The warnings have certainly been broadcast loud and clear – last week the Bureau of Resource and Energy Economics reported the decline of the resources boom has already been recorded, with total investment expected to decrease from a current $232 billion to $25 billion in 2018.
Sebastian says the OECD report reflects the truth, but there is a bigger problem – the rate at which the resources boom is declining is faster than anticipated.
“We’re not seeing interest rate sensitive areas of the economy like housing responding to rate cuts. We have these low interest rates and they are not helping, there isn’t much happening in some non-mining sectors.”
The OECD report also cited the high Australian dollar and low confidence is hurting any chance of a recovery.
Sebastian agrees.
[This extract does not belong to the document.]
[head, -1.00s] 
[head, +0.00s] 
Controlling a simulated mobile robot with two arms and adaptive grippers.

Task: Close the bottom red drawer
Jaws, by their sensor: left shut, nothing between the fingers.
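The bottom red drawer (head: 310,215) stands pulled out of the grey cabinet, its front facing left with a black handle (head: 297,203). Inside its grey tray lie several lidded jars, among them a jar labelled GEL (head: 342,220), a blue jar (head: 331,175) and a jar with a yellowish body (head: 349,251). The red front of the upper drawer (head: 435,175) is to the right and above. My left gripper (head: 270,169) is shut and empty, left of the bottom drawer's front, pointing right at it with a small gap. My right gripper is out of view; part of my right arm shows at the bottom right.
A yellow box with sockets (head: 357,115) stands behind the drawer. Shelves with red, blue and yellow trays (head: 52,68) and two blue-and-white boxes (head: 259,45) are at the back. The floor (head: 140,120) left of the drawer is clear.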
Although unemployment remains low and wages are high, low confidence is stopping the economy from transitioning to a post-mining status.
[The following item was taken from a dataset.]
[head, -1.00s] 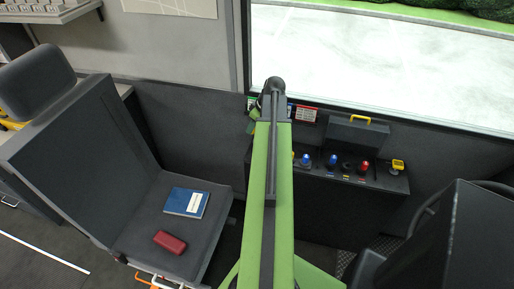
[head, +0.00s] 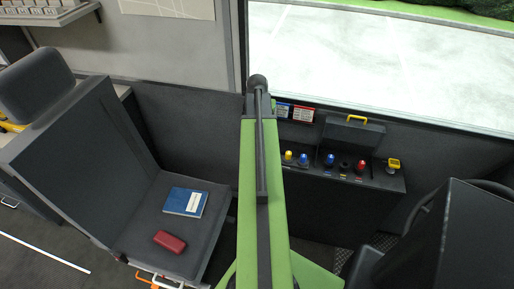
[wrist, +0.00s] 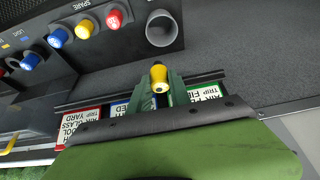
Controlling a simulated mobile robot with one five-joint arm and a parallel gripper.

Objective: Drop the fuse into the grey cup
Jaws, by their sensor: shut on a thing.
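The fuse (wrist: 158,74) is a small yellow piece held upright between the green jaws of my gripper (wrist: 160,88) in the wrist view. The grey cup (wrist: 162,29), a round open grey ring, stands on the dark panel above the fuse in that picture. The fuse is apart from the cup, with a gap between them. In the head view my green arm hides the cup, the fuse and my gripper.
A red fuse (wrist: 115,18), a yellow one (wrist: 86,28) and blue ones (wrist: 58,37) stand in the panel left of the cup. A rack with red (wrist: 82,122) and other label cards lies behind my jaws. A dark case (head: 344,132) with a yellow handle sits behind the panel.
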“The psychology after the GFC has seen people not want to take on any more debt. When you look at the pull-back from the mining sector, then, it means a softer domestic economy.”
There are signs of hope. The dollar continuing to fall means better performance for exporters and other currencies, although Sebastian notes the fall in the dollar is often misinterpreted by consumers as bad. In reality, it is a sign the American economy is improving.
“If anything, over the next few years the growth certainly lies in the US,” he says.
“This is a short-term pain story. The long-term story is sound and a cheaper currency is better for exporters and tourism.”
Over time, Sebastian says, confidence will return. The September election may see a turning point, with businesses and consumers traditionally nervous before such large political changes. Many businesses delay investment decisions.
“It’s not all downhill. There are certain risks around the next couple of months, but I think the RBA will alleviate those with further rate cuts.”
However, this perception of Australia’s future isn’t shared by all. The IMD ranked Australia at 16th in its list of the world’s most competitive nations, with the United States taking the top ranking. Switzerland and Hong Kong rounded out the top three.
The nations were ranked on a variety of criteria made up of statistics and polls, measuring areas such as manufacturing, diversification, exporting, investment infrastructure, support for SMEs and fiscal discipline.